-- Exercise goal --
Reproduce each line of the material exactly, minus any picture.

-- Provided data --
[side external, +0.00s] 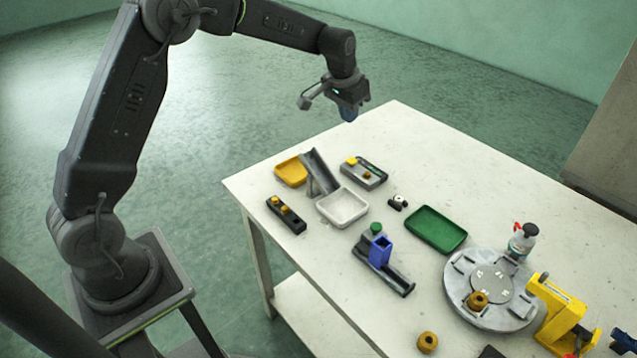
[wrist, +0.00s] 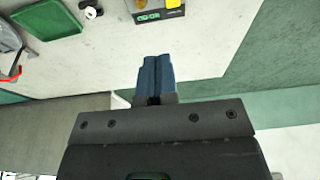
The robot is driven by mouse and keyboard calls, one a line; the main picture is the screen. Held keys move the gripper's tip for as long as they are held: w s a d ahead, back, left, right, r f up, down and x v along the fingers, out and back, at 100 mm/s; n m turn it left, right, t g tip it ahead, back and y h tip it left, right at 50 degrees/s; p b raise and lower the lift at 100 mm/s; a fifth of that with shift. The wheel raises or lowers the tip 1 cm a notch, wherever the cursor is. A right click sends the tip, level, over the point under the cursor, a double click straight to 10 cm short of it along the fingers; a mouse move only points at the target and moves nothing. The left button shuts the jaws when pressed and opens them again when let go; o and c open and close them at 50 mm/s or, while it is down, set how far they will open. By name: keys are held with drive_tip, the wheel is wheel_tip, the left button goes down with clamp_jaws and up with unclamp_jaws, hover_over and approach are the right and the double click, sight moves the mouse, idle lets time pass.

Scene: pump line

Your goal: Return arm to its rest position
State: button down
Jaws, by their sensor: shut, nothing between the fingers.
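My gripper (side external: 348,114) hangs above the far left edge of the white table (side external: 400,130) in the side view, apart from everything on it. In the wrist view its blue fingers (wrist: 155,80) are together with nothing between them. The arm reaches out from its stand at the left, bent at the elbow, with the gripper pointing down.
The table holds a yellow tray (side external: 291,171), a grey chute (side external: 320,172), a white tray (side external: 342,207), a green tray (side external: 436,229), a blue holder (side external: 380,251), a round grey turntable (side external: 490,315), a bottle (side external: 522,242) and a yellow press (side external: 556,310). Space around the gripper is clear.

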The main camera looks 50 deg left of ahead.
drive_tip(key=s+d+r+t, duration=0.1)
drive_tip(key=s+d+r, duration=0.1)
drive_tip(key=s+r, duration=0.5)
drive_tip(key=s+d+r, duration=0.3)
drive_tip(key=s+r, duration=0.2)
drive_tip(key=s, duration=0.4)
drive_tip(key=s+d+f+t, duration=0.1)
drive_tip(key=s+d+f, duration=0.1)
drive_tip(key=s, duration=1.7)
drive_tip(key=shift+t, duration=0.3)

-- Solved problem --
[side external, +0.00s] 
[wrist, +0.00s] 
The robot is driven by mouse and keyboard calls, one a line; the main picture is the screen. Held keys move the gripper's tip for as long as they are held: w s a d ahead, back, left, right, r f up, down and x v along the fingers, out and back, at 100 mm/s; n m turn it left, right, t g tip it ahead, back and y h tip it left, right at 50 degrees/s; p b raise and lower the lift at 100 mm/s; a fifth of that with shift. The wheel raises or lowers the tip 1 cm a notch, wherever the cursor is. A right click sends the tip, level, over the point under the cursor, a double click straight to 10 cm short of it along the fingers; a mouse move only points at the target and moves nothing. The left button shuts the jaws when pressed and opens them again when let go; o and c open and close them at 50 mm/s or, while it is down, set how far they will open. By name: keys are held with drive_tip, the wheel is wheel_tip, the left button goes down with clamp_jaws and up with unclamp_jaws, hover_over and approach are the right and the double click, sight moves the mouse, idle lets time pass.

Scene: pump line

Your goal: Return arm to its rest position
State: button down
Jaws, by their sensor: shut, nothing between the fingers.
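My gripper (side external: 348,114) hangs above the far left edge of the white table (side external: 400,130) in the side view, apart from everything on it. In the wrist view its blue fingers (wrist: 155,80) are together with nothing between them. The arm reaches out from its stand at the left, bent at the elbow, with the gripper pointing down.
The table holds a yellow tray (side external: 291,171), a grey chute (side external: 320,172), a white tray (side external: 342,207), a green tray (side external: 436,229), a blue holder (side external: 380,251), a round grey turntable (side external: 490,315), a bottle (side external: 522,242) and a yellow press (side external: 556,310). Space around the gripper is clear.

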The main camera looks 50 deg left of ahead.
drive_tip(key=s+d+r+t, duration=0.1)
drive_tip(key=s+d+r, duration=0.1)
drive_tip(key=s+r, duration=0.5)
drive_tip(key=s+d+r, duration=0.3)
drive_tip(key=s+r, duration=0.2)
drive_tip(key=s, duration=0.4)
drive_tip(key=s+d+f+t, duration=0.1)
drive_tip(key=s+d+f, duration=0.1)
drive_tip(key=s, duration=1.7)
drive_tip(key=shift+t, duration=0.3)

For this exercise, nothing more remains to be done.